_WRITTEN TASK_.
Below are the entries; count the lines in them that contain the word "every" and give only the number.

_THE INPUT_.
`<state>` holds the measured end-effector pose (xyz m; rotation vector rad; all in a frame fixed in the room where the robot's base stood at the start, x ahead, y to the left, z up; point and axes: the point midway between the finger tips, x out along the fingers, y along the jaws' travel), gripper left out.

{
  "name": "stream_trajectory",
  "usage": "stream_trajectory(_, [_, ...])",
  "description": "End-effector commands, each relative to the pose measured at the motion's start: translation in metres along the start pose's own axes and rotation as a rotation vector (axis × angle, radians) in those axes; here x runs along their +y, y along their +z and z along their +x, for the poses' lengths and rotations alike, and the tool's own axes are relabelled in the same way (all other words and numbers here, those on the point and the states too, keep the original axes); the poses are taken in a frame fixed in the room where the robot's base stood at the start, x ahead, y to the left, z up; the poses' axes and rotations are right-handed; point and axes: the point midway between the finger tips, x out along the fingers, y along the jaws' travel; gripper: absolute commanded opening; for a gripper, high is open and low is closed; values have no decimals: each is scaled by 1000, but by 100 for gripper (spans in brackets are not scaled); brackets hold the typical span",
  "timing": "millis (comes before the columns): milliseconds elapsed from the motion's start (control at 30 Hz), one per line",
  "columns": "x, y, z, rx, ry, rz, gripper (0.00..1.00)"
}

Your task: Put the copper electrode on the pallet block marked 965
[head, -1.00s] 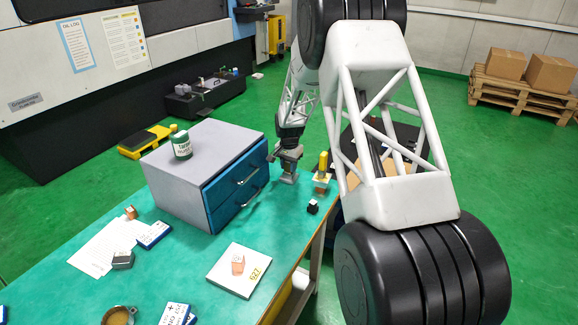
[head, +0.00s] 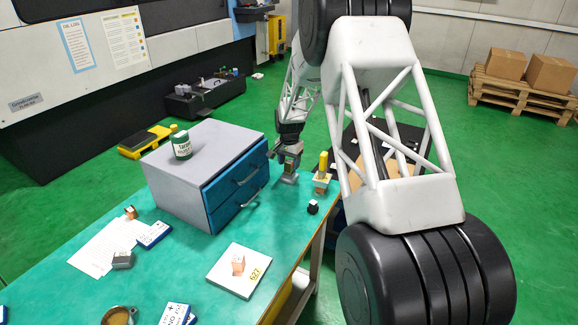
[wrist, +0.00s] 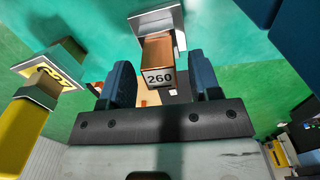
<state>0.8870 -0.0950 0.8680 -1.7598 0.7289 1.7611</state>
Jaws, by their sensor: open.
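My gripper (wrist: 158,80) is open, with one blue finger on each side of a copper-coloured block (wrist: 157,50) whose pale end face reads 260. A grey metal piece (wrist: 155,17) lies just beyond it. In the head view, my gripper (head: 289,160) is low over the table's far end, right of the drawer cabinet; the block there is mostly hidden. Another copper block (head: 238,264) sits on a white plate (head: 226,282) with yellow digits, too small to read surely. A smaller copper piece (head: 131,212) lies by the papers. I cannot read 965 on anything.
A grey cabinet with blue drawers (head: 222,192) stands left of my gripper, a green can (head: 181,145) on top. A yellow post (head: 323,162) on a small base stands close to its right. A small black block (head: 312,207) is nearer. The table (head: 185,255) has clear patches.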

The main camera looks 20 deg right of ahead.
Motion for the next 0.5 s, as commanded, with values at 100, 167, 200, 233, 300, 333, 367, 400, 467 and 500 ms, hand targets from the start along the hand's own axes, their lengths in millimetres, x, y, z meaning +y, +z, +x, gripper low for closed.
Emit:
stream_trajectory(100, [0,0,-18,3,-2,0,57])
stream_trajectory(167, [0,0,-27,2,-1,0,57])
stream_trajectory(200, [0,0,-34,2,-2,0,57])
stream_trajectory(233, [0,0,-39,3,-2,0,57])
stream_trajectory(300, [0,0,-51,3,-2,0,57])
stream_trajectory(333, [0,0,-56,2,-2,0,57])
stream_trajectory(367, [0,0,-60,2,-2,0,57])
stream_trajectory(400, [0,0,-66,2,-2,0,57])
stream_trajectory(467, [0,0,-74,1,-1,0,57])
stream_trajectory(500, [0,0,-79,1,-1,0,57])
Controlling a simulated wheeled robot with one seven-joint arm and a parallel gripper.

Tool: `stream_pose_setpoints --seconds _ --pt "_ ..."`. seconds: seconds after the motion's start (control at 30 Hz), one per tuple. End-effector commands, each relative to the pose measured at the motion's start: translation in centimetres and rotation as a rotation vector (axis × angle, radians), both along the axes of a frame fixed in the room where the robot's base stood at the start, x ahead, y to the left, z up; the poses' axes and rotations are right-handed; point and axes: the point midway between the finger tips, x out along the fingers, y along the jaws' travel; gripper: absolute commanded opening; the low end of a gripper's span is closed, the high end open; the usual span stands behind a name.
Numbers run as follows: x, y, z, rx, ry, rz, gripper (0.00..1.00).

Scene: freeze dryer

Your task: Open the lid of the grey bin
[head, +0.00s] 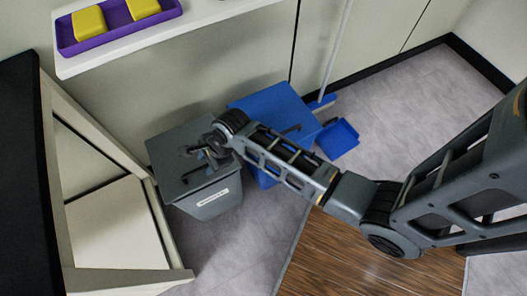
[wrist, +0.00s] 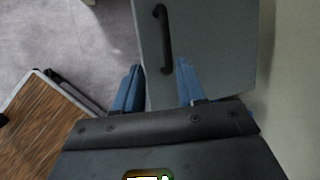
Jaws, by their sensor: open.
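The grey bin (head: 215,196) stands on the floor against the wall, with a white label on its front. Its grey lid (head: 170,152) is shut and flat, and fills much of the wrist view (wrist: 210,40). A black bar handle (wrist: 163,38) is fixed on the lid. My gripper (head: 203,158) is over the lid and hides part of it in the head view. In the wrist view my gripper (wrist: 160,66) has its two blue fingers apart and empty. The handle lies ahead of the fingertips, roughly in line with the gap; I cannot tell if they touch it.
A blue bin (head: 270,108) stands close to the right of the grey bin, under my arm. A blue dustpan (head: 340,138) lies beyond it. A white shelf (head: 180,35) with a purple tray (head: 115,24) overhangs behind. A pale open-fronted frame (head: 115,225) stands at left.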

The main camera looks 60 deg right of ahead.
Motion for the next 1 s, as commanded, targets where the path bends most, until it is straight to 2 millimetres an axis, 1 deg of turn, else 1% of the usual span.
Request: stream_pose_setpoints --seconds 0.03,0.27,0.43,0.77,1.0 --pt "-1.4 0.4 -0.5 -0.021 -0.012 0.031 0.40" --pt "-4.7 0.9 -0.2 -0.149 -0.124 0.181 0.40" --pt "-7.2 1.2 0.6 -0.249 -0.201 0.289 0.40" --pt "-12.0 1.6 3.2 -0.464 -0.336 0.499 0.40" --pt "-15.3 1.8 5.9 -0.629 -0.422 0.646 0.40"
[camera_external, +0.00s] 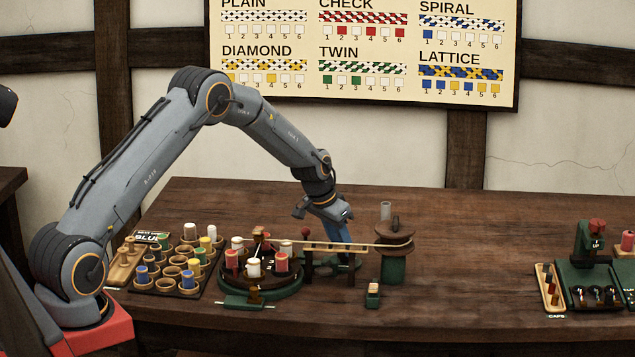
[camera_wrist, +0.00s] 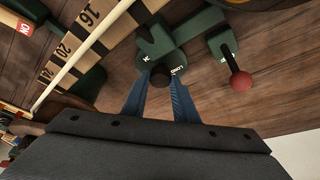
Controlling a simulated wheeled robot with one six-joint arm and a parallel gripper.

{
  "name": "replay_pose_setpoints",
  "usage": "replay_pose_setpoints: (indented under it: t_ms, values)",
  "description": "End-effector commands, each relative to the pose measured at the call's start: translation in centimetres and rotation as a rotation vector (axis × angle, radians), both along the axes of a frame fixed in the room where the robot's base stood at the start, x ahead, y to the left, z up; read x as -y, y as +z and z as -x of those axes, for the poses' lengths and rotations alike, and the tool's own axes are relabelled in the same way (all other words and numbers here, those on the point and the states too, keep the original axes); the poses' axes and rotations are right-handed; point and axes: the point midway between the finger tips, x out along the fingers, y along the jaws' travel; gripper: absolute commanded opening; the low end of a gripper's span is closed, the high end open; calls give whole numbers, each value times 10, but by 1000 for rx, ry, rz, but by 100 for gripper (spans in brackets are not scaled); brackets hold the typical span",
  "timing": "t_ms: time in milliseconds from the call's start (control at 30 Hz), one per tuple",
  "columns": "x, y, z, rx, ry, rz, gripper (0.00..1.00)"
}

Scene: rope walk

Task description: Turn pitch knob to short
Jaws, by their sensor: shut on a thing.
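The pitch knob (camera_wrist: 160,74) is a dark round grip on a green dial (camera_wrist: 164,58) in the wrist view. The letter M and the word LONG can be read on the dial; no SHORT label can be made out. My gripper (camera_wrist: 160,86) has its two blue fingers on either side of the knob, shut on it. In the external view my gripper (camera_external: 340,238) points down behind the wooden frame of the rope machine, and the knob is hidden there.
A red ball lever (camera_wrist: 240,81) stands right of the dial. A numbered wooden scale (camera_wrist: 85,38) and a pale rope lie left. In the external view, a green carrier with bobbins (camera_external: 262,292) and a reel post (camera_external: 394,265) flank my gripper. The table's right middle is clear.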

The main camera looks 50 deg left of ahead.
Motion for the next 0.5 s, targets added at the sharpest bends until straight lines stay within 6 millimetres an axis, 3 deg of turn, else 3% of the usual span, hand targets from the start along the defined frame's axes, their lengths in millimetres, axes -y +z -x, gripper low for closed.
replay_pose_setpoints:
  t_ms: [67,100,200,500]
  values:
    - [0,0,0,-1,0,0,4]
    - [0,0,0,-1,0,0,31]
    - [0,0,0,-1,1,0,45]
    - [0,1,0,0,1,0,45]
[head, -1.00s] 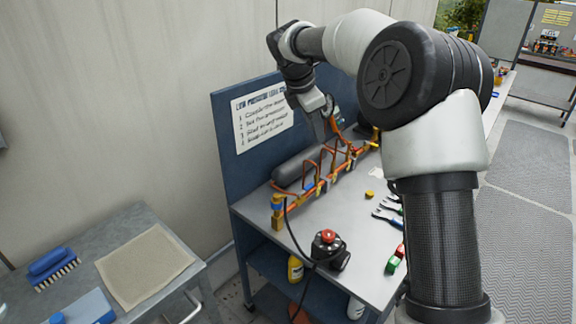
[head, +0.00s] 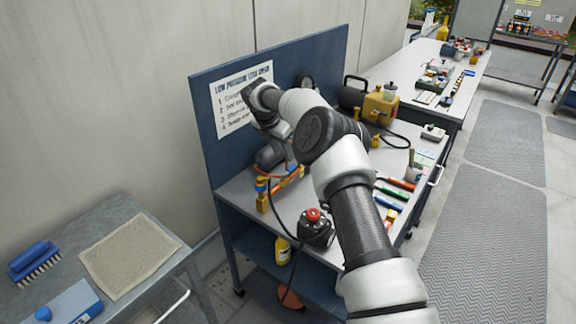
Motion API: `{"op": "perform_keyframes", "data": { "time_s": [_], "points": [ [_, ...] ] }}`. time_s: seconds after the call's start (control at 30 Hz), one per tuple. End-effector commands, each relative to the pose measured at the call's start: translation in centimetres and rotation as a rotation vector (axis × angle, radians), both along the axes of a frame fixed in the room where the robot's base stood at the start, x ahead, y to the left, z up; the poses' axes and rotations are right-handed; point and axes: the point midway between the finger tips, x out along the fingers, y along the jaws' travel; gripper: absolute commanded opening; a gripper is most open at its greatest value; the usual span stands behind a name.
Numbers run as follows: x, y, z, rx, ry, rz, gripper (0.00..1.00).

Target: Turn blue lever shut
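An orange pipe manifold (head: 284,186) with yellow end fittings stands on the grey bench, in front of a dark grey cylinder (head: 270,154). A small blue part (head: 261,184) shows at its near left end; I cannot tell whether it is the blue lever or how it is turned. My arm crosses over the bench, with its dark wrist in front of the instruction sheet. The arm covers the right part of the manifold. My gripper's fingers are hidden behind the arm, so their relation to any lever does not show.
A black box with a red button (head: 313,215) stands at the bench's front, its cable trailing down. Coloured-handled tools (head: 391,194) lie to the right. A yellow device (head: 381,104) stands behind. The blue back panel (head: 205,128) bounds the left side.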

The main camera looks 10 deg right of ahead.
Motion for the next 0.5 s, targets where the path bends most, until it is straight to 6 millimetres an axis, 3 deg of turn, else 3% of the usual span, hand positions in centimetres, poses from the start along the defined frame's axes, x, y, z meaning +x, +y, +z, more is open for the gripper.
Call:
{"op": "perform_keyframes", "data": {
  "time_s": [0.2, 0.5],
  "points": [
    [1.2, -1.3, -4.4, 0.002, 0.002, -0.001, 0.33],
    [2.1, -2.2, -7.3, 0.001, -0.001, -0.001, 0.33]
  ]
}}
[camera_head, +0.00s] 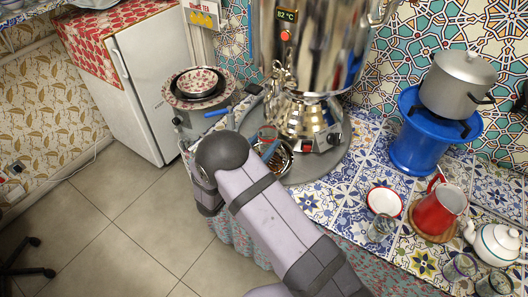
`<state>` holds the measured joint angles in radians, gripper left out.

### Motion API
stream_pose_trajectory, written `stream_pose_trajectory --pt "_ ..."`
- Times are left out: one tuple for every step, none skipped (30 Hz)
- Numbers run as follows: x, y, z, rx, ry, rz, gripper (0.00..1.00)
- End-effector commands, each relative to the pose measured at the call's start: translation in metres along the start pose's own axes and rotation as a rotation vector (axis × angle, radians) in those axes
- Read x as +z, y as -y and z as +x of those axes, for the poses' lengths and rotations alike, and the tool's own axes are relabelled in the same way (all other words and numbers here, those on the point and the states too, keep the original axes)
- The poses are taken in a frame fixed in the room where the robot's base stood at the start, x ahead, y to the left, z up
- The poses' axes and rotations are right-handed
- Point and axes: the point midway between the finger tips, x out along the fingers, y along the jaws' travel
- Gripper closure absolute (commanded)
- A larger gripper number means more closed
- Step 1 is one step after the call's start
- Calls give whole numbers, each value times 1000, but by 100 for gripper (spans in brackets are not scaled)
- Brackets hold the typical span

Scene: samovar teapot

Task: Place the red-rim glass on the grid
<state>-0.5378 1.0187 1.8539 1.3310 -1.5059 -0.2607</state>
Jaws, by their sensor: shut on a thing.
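The red-rim glass (267,132) is small and clear. Its red rim shows just below the samovar tap, beside the base of the samovar. My gripper (270,149) is mostly hidden behind my arm; only a bluish part shows, right at the glass. It is shut on the glass. The round metal grid (280,168) lies just below and to the right of the glass, partly covered by my arm and the gripper. I cannot tell whether the glass touches the grid.
The big shiny samovar (312,50) stands on a round grey tray (325,166). To the right are a blue stand with a grey pot (458,82), a red-white saucer (384,201), a clear glass (381,228), a red pot (440,208) and a white teapot (495,243). Bowls (197,84) stand left.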

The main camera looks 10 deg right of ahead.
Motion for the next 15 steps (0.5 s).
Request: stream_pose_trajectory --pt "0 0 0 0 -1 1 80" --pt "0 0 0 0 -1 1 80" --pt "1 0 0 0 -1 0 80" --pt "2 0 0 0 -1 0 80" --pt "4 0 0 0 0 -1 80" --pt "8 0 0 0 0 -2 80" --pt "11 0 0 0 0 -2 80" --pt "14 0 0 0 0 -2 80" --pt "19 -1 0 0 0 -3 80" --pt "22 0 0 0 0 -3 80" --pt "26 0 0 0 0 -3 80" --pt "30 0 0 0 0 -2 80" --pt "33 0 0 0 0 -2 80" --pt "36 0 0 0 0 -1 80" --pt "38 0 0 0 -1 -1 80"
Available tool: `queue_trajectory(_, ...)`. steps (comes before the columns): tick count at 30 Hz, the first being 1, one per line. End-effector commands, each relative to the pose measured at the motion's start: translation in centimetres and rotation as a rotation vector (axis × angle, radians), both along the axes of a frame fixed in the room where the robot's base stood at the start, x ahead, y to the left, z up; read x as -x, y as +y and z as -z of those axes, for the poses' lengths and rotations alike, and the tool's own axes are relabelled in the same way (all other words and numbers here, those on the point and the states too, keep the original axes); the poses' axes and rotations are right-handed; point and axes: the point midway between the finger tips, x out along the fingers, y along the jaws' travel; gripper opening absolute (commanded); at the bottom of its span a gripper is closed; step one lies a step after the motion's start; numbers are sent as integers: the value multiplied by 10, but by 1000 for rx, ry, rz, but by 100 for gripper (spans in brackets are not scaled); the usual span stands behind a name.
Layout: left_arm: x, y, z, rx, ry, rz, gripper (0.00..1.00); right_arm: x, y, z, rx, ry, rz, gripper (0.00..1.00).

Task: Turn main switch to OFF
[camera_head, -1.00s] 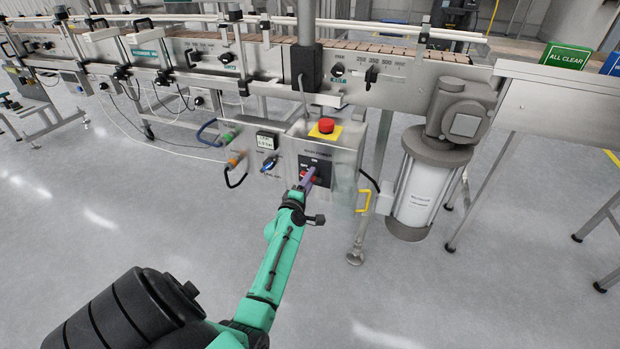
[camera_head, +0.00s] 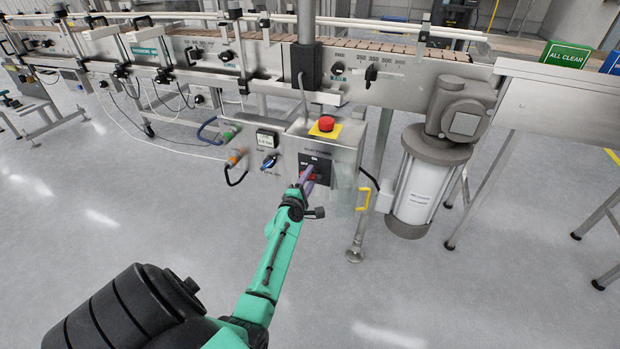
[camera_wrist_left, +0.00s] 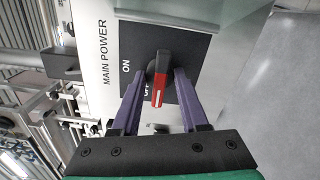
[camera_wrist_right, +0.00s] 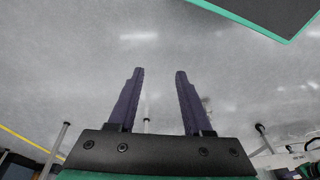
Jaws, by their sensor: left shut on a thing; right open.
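The main switch (camera_wrist_left: 158,82) is a black rotary handle with a red end on a black plate marked MAIN POWER, ON and OFF. In the left wrist view its red end lies beside the OFF label, which is partly covered. My left gripper (camera_head: 308,174) is at the switch plate (camera_head: 320,163) on the steel control box, with its purple fingers on both sides of the handle. It is shut on the handle. In the head view the fingers partly hide the handle. My right gripper (camera_wrist_right: 158,75) is open and empty above the grey floor, seen only in the right wrist view.
A red emergency button (camera_head: 326,124) on a yellow plate sits on top of the box. A blue knob (camera_head: 269,161) and hose fittings are to its left, a yellow handle (camera_head: 363,199) to its right. The conveyor (camera_head: 390,72) runs behind. The floor in front is open.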

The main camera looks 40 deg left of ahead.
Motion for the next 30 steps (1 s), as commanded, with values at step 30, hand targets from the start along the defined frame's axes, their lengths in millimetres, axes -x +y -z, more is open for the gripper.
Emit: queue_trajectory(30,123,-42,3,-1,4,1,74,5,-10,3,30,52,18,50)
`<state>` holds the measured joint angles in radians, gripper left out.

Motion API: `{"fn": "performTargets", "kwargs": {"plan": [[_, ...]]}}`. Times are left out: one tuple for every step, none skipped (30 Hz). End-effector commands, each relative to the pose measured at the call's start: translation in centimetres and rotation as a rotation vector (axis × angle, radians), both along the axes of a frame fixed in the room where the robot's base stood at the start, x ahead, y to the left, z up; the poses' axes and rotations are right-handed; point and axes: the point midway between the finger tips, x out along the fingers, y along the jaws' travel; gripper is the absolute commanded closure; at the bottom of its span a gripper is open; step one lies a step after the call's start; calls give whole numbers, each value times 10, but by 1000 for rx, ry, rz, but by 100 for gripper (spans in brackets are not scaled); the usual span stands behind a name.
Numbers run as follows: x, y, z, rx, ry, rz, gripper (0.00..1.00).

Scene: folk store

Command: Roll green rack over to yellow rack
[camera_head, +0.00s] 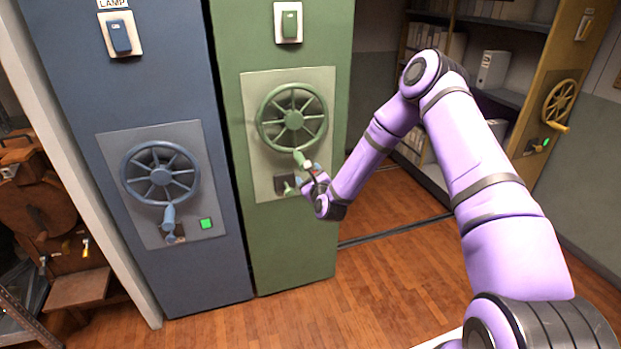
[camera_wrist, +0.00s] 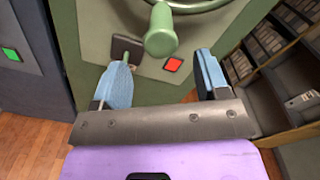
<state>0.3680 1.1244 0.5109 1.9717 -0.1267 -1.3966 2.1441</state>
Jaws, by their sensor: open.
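The green rack (camera_head: 294,240) stands beside the blue rack, with a green handwheel (camera_head: 293,118) on a pale plate. The wheel's crank handle hangs at its bottom, and shows large in the wrist view (camera_wrist: 160,32).
A blue rack (camera_head: 90,80) with a wheel and green light (camera_head: 206,223) stands at the left. Open floor (camera_head: 390,195) with a floor rail (camera_head: 395,230) lies between the green and yellow racks. Shelves with binders (camera_head: 491,70) are behind. Brown machinery is at far left.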

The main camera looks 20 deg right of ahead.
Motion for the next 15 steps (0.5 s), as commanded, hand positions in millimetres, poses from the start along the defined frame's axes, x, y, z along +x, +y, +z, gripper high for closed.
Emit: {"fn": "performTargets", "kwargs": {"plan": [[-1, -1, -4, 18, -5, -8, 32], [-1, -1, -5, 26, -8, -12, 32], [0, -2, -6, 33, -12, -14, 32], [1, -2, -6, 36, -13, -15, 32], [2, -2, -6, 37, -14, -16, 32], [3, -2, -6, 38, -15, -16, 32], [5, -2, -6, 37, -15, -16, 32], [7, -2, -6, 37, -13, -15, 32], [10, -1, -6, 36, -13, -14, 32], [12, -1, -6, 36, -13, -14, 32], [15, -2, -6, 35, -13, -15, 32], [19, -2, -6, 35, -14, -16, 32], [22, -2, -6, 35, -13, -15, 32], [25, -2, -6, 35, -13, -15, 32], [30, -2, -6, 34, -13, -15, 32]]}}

_ANSWER TO THIS PROBLEM_.
2